=== DATA PROVIDED ===
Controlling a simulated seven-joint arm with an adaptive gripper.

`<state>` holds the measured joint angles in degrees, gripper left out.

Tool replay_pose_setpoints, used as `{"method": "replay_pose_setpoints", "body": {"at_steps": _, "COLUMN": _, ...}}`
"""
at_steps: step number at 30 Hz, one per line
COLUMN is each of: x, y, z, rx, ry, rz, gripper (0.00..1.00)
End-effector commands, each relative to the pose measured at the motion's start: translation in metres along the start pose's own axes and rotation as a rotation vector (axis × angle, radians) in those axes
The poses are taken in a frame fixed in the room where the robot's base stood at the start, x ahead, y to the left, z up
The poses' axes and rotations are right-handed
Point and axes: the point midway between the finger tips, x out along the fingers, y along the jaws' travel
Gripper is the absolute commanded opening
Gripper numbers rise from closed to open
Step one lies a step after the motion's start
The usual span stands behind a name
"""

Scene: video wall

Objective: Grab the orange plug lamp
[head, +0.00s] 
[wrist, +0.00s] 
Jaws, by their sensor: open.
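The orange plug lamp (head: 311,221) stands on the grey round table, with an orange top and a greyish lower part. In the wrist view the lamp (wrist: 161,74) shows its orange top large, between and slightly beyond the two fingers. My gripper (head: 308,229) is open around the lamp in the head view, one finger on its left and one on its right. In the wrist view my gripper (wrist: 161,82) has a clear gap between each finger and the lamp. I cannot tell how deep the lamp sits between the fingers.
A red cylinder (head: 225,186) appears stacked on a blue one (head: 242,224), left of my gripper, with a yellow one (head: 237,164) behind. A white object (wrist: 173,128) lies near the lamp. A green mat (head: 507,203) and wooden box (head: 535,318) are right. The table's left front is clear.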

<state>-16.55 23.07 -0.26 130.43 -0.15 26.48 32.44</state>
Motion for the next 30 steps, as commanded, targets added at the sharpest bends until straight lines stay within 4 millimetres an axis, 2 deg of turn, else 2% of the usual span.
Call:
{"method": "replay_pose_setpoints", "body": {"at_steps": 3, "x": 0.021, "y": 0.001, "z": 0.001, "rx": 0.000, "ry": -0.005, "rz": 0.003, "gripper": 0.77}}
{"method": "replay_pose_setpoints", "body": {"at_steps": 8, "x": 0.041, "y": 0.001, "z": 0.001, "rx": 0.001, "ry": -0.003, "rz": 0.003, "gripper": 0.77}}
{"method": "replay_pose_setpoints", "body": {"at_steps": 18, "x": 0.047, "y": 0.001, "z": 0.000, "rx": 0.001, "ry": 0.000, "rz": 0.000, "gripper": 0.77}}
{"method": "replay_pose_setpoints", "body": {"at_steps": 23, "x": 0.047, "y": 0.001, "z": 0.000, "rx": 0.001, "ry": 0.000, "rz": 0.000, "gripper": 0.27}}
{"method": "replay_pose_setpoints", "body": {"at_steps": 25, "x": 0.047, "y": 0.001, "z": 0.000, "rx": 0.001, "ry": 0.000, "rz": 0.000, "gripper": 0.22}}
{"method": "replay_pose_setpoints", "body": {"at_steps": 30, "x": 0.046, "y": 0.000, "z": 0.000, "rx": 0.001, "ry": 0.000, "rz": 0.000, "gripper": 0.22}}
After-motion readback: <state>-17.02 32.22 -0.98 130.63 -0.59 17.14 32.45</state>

=== YOUR TASK ===
Nothing in the listing may be changed; retype it all exactly.

=== COMPLETED TASK ===
Controlling a simulated seven-joint arm with an adaptive gripper.

`<state>` holds the measured joint angles in degrees, gripper left out.

Tool replay_pose_setpoints, used as `{"method": "replay_pose_setpoints", "body": {"at_steps": _, "COLUMN": _, ...}}`
"""
at_steps: step number at 30 Hz, one per line
COLUMN is each of: x, y, z, rx, ry, rz, gripper (0.00..1.00)
End-effector commands, each relative to the pose measured at the motion's start: translation in metres along the start pose's own axes and rotation as a rotation vector (axis × angle, radians) in those axes
The poses are taken in a frame fixed in the room where the robot's base stood at the start, x ahead, y to the left, z up
The poses' axes and rotations are right-handed
Point and axes: the point midway between the finger tips, x out along the fingers, y along the jaws' travel
Gripper is the absolute commanded opening
Gripper numbers rise from closed to open
Step one lies a step after the motion's start
The usual span stands behind a name
"""

Scene: video wall

Objective: Grab the orange plug lamp
[head, +0.00s] 
[wrist, +0.00s] 
Jaws, by their sensor: open.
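The orange plug lamp (head: 311,221) stands on the grey round table, with an orange top and a greyish lower part. In the wrist view the lamp (wrist: 161,74) shows its orange top large, between and slightly beyond the two fingers. My gripper (head: 308,229) is open around the lamp in the head view, one finger on its left and one on its right. In the wrist view my gripper (wrist: 161,82) has a clear gap between each finger and the lamp. I cannot tell how deep the lamp sits between the fingers.
A red cylinder (head: 225,186) appears stacked on a blue one (head: 242,224), left of my gripper, with a yellow one (head: 237,164) behind. A white object (wrist: 173,128) lies near the lamp. A green mat (head: 507,203) and wooden box (head: 535,318) are right. The table's left front is clear.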

<state>-16.55 23.07 -0.26 130.43 -0.15 26.48 32.44</state>
Motion for the next 30 steps, as commanded, targets added at the sharpest bends until straight lines stay within 4 millimetres an axis, 2 deg of turn, else 2% of the usual span.
Call:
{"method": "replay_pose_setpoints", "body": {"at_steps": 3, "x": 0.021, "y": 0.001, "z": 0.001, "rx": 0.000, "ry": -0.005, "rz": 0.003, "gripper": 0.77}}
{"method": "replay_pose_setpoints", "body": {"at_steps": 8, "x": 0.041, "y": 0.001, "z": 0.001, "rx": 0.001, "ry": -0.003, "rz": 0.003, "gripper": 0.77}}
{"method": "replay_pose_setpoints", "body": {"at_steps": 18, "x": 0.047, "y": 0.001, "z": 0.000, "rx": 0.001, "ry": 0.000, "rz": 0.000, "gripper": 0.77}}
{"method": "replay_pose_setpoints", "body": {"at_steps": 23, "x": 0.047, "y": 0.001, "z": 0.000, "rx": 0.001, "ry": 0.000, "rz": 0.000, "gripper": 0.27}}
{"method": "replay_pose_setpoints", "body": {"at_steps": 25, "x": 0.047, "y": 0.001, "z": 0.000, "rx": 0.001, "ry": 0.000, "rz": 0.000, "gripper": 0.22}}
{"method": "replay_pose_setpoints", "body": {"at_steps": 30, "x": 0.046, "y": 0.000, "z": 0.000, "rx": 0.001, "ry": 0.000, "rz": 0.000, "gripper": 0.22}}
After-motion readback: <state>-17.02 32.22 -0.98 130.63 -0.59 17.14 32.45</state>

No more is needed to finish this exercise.